The screenplay of Berlin – Ecke Schönhauser… was written in summer 1956 - during the early months of the Khruschev Thaw - and severely criticized by officials in the Ministry of Culture's Cinema Directorate upon its completion. It was seen by the authorities as portraying only the negative side of the life in the country. Director Klein did not receive an approval to begin filming, but did so anyhow, starting at October. When Klein held a screening of Ecke Schönhauser in the Ministry of Culture, the officials present strongly disapproved of it, and intended to ban it. But when it was presented to the Central Committee of the Free German Youth, Hans Modrow praised Klein's work and declared that it would be beneficial for the populace. The film was approved for release.[2]

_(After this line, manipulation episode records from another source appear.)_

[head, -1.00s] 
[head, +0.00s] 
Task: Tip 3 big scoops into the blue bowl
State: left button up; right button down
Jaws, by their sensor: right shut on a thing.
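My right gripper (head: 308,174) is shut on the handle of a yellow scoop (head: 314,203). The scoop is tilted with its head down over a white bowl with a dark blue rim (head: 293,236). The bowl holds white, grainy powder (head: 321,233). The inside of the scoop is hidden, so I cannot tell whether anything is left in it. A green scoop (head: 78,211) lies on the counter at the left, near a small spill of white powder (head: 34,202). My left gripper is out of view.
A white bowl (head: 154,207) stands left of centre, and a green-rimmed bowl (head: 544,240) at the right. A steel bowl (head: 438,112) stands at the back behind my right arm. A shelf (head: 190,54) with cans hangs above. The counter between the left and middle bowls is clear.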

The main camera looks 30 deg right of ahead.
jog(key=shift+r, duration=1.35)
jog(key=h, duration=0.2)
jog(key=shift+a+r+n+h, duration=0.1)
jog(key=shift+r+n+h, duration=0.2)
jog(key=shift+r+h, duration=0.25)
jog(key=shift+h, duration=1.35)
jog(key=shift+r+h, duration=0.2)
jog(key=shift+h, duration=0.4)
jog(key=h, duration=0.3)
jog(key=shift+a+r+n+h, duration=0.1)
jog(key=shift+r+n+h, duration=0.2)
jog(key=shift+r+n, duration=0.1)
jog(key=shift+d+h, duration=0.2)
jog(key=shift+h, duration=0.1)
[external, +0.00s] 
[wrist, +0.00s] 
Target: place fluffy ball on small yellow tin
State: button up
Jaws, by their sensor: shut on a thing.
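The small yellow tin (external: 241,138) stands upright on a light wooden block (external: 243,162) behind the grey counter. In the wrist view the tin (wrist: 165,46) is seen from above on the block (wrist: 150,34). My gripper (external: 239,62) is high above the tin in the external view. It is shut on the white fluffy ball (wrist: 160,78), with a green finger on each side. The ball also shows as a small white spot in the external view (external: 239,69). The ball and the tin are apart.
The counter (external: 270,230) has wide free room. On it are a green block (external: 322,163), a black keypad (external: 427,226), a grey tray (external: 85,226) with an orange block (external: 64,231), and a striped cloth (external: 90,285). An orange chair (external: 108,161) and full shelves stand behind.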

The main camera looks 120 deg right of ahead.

The film was viewed by 1.5 million watchers in the first twelve weeks after its premiere.[3]
Mira and Antonin Liehm wrote that, while still attacking "West Berlin with the same propagandistic undertone of all DEFA films", it also "took into account the shady aspects of life in the East".[4] Dagmar Schittly noted that the film acknowledged the East German youth's wish to emulate the life in the West, at least partially: on one occasion, Angela states that her model of the ideal man figure is Marlon Brando.[5]
At 1995, Berlin – Ecke Schönhauser… was selected as one of the 100 most important German films in history.[6]